Published Resources Details Journal Article
- Title
- British sea-power, 1900-1930
- In
- Transactions of the Institution of Naval Architects
- Imprint
- vol. 73, 38456, pp. 1-29
- Description
Accession No.1255
- Abstract
Sir Archibald Hurd paints a depressing picture in "British sea-power, 1900-1930.' Both the Navy and Mercantile Marine had suffered a partial eclipse since the turn of the century. At that time Britain had an undoubted two-power standard and could afford to distribute its forces over the oceans of the world. The rise of German naval power and its implicit threat had led to a concentration of British warships in home waters.

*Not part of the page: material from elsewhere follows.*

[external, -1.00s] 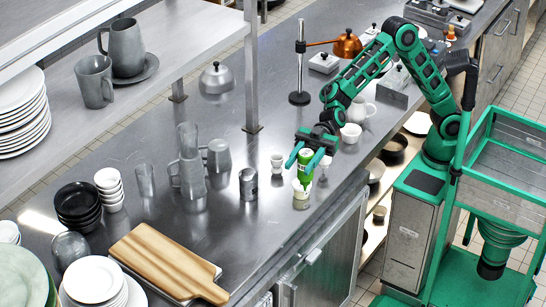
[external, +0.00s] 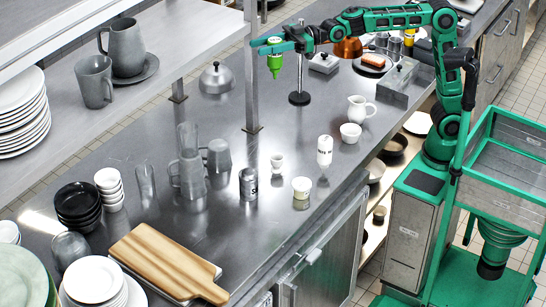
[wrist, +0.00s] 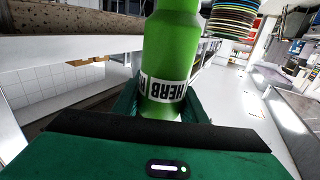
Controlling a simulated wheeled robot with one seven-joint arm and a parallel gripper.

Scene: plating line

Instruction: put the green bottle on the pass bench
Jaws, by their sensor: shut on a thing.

This "radical change in the distribution of the fleet was carried out in the face of considerable criticism, for who could not recognize the parallel with the calling home of the Roman Legions in the Empire's hour of emergency." Hurd then compared the strengths of the various navies and the dire effects that the Washington Treaty had had. He concluded that, although the Royal Navy was relatively as strong in home waters as in 1900, it had lost its strength outside home waters. "The Empire, so far as naval forces can defend it now exists on sufferance …yet those who rule the destinies of the Empire are apparently content." Nor could Hurd find any great satisfaction with the position of the mercantile marine. In 1900 British shipowners were carrying practically the whole of Britain's coastal trade, 90 percent of the inter-Empire trade, more than half the trade between the United Kingdom and foreign countries and about one-half of the remaining trade of the world. "Crippled by the war, the British shipping industry had done little more than replace the tonnage destroyed. The progressive expansion of the Merchant Navy was inevitably checked by the mistaken policy pursued by successive Chancellors of the Exchequer after the war. Whilst the growth of the merchant navies of other countries had proceeded at an accelerated pace."